This article is the second in the series "When Rock and Roll came to the Isle of Wight". Keith Roberts, bass guitarist with the legendary Knights who packed Ventnor Winter Gardens in the mid sixties, recalls the early days.
Rock and Roll on the Isle of Wight
by Keith Roberts
Prime Minister Harold Macmillan famously said in 1957 "you've never had it so good" but I don't think he was thinking about popular music! I was 13 and in my third year at Sandown Grammar School and my school chums and I were keen to enjoy rock 'n' roll music which was well established in America but not here. However, the film Rock Around the Clock featuring Bill Haley and the Comets was put on general release in this country and I watched it at the Royalty Cinema in Cowes. Together with the records of Elvis Presley and Little Richard etc it was clear that this new music whilst not new in its roots was sensational, exciting and almost as if it had been designed for youngsters like us. Not all adults disliked the loudness and brashness of the new songs but the vast majority did. Trad jazz was about the limit of their tolerance of young peoples' music!
Buddy Holly was an early favourite of ours and someone at school produced a photo of his LP record "The Chirping Crickets". There was a strange but beautifully futuristic electric guitar in the picture which we soon learnt was a Fender Stratocaster. From that moment we all wanted a guitar like that - we'd learn to play it in due course!
A big star of the day was Lonnie Donegan and his Skiffle Group and we loved his upbeat versions of old folk and blues tunes. The line-up of his band was not unlike that of the rock 'n' roll bands just around the corner, He featured an electric guitar always in the hands of a top player. Like many of my peers, I played in skiffle groups our venues being limited to school fetes Guide huts and WI halls.
A few of the aspiring rock 'n' rollers at school made their own electric guitars whilst I made do with an acoustic guitar made by my father. My woodworking skills were, as now, nil.
The washboards we used to provide the percussion in skiffle groups now gave way to drum kits. The electric bass guitar completed the instrumentation of a rock 'n' roll band.
We somehow managed to combine GCE studies with rehearsing in our newly formed bands The problem was - where could we play? The early venues were usually halls such as Queens Hall Newport, Drill Hall and Trinity Hall Cowes or the Town Hall East Cowes. The line up of my first band was Jonnie Barnard (vocals), Dave Tripp (lead guitar), Crann Davies (bass guitar), Hamilton 'Cass' Casswell (drums) and myself (rhythm guitar). We played every Thursday at the WI Hall in Gurnard and non-stop jiving was the order of the day.
Towards the end of our season, Dave and Crann defected to the Zodiacs who had secured a regular gig at the Sandown Pier Ball Room. Two schoolmates Brian Sharpe and Martyn Ford helped us out for the few remaining nights. It was a good job we all knew the same songs!

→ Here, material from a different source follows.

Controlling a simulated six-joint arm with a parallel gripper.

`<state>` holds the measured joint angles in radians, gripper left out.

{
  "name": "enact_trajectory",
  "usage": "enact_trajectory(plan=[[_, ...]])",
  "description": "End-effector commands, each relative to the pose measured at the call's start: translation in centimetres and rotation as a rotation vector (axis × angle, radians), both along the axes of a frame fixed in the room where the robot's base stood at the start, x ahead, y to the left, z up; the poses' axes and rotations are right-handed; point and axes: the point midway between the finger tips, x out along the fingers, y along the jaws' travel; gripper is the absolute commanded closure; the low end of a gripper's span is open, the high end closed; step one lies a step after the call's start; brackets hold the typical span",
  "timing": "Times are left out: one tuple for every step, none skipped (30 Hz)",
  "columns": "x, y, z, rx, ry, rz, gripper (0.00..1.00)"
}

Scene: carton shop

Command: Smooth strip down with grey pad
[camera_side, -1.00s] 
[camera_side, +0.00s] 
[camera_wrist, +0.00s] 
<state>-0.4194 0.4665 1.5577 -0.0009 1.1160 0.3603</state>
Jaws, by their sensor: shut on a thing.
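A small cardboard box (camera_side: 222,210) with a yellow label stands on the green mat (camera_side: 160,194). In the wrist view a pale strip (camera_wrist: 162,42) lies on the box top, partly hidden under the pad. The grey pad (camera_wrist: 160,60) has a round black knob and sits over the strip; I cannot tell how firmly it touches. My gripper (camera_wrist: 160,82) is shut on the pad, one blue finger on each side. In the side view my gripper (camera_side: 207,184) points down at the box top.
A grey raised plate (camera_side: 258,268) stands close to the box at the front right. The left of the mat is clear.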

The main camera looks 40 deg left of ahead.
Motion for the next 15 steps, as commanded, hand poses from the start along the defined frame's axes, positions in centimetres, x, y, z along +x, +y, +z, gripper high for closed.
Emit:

Such was the huge popularity of the new music that the hotel and club owners began to realise that there was money to be made from the teenage rock 'n' rollers! I played at Gurnard Pines Holiday Camp in a Cowes-based band called The Vulcans. I then joined the Invaders and we played at the Hotel Ryde Castle and the piers at Ryde Sandown and Shanklin. I was then 'promoted' to the Knights for two and a half years at the prestigious Trouville Hotel at Sandown. The owner, Jimmy Troughton had finally bowed to pressure from everyone to allow an electric band to play 4 nights a week together with the Metronomes Dance Band for that 'awful modern dancing'! Jimmy had been a drummer himself in a dance band and resented the decline of 'his' music in favour of ours. He was loyal to the Metronomes however and kept them on despite their fall from popularity.
It's fair to say that rock 'n roll will never go away and it's still very popular today. Pop music, in general, has changed many times since 1957 - the Beatles saw to that!